Required task: Work through the material below and count the lines holding the word "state"; give that count and nothing more.

_____

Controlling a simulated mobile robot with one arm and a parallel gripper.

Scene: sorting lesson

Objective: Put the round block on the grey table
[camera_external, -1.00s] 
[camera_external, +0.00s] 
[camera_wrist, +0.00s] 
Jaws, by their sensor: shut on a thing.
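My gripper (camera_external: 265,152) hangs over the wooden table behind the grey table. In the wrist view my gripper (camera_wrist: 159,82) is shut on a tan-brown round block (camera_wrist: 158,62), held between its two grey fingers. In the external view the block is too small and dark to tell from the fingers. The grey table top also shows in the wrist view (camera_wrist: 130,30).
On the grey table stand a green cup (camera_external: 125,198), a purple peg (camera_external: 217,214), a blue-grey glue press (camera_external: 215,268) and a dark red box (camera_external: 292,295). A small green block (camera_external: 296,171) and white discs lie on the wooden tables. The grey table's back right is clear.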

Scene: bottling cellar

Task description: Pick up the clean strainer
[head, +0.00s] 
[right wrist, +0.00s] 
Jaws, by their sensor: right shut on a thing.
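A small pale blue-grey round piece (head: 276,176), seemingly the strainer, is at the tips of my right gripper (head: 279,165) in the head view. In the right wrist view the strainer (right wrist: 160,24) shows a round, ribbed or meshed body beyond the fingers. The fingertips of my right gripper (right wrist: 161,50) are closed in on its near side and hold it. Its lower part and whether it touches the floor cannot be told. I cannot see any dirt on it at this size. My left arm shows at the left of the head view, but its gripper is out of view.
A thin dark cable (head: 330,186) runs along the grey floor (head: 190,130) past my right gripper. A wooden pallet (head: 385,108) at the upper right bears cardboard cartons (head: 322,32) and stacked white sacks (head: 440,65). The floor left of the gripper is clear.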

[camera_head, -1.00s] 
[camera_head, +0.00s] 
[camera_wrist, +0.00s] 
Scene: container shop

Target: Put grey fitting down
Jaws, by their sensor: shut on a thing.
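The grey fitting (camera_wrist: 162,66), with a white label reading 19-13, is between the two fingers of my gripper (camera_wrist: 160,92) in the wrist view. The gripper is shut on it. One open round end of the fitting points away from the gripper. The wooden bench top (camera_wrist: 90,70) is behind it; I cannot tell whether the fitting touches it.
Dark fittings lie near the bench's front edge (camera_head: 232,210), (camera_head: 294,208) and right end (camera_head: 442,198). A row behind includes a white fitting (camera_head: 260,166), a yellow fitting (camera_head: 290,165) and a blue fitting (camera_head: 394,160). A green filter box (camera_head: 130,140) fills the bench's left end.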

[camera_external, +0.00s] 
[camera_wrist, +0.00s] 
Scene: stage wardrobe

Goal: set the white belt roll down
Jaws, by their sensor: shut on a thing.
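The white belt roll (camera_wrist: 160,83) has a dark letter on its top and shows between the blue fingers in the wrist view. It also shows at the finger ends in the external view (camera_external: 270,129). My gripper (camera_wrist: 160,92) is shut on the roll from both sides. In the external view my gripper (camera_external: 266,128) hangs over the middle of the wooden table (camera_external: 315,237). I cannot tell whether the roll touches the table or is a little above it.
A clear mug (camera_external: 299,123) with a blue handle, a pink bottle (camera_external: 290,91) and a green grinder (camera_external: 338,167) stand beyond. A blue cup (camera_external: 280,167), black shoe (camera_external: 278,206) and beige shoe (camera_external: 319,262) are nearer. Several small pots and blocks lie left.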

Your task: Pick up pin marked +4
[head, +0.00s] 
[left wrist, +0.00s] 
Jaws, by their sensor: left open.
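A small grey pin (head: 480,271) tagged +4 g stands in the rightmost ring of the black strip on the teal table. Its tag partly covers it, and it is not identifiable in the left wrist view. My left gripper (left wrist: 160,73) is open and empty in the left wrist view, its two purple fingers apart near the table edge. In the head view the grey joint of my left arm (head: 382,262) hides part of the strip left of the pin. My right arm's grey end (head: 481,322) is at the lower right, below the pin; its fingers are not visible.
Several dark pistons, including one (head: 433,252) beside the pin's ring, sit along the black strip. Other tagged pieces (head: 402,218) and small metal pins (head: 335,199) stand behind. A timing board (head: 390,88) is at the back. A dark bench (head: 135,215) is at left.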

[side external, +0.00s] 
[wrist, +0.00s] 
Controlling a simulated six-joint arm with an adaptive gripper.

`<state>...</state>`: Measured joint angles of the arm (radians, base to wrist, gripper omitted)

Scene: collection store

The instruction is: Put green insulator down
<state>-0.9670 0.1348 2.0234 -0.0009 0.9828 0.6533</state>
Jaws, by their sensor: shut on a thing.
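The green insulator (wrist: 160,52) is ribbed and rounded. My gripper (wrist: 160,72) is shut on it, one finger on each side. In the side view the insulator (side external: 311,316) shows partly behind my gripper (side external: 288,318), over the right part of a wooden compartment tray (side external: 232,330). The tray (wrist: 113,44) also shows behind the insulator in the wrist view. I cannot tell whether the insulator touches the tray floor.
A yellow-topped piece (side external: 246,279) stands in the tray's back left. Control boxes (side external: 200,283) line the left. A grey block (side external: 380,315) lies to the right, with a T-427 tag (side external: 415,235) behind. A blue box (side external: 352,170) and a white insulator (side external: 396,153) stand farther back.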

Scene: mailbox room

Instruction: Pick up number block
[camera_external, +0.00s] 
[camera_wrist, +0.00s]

_____

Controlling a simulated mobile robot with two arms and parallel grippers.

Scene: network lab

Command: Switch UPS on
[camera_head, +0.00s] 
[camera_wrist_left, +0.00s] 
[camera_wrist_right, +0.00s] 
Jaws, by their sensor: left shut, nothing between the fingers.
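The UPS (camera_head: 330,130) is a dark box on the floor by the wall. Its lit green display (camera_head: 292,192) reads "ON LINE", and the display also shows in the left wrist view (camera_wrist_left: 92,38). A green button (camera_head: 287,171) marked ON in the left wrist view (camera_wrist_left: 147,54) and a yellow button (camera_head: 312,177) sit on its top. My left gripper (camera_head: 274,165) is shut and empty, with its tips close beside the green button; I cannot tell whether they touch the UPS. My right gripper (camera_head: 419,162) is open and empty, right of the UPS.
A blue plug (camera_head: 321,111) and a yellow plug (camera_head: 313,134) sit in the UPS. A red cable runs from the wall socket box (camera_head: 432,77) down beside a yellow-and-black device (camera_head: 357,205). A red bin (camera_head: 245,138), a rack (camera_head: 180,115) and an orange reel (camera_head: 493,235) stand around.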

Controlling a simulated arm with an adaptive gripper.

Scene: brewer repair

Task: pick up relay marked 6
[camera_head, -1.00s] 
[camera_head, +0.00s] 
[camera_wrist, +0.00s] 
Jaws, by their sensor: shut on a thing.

_____

Task response: 2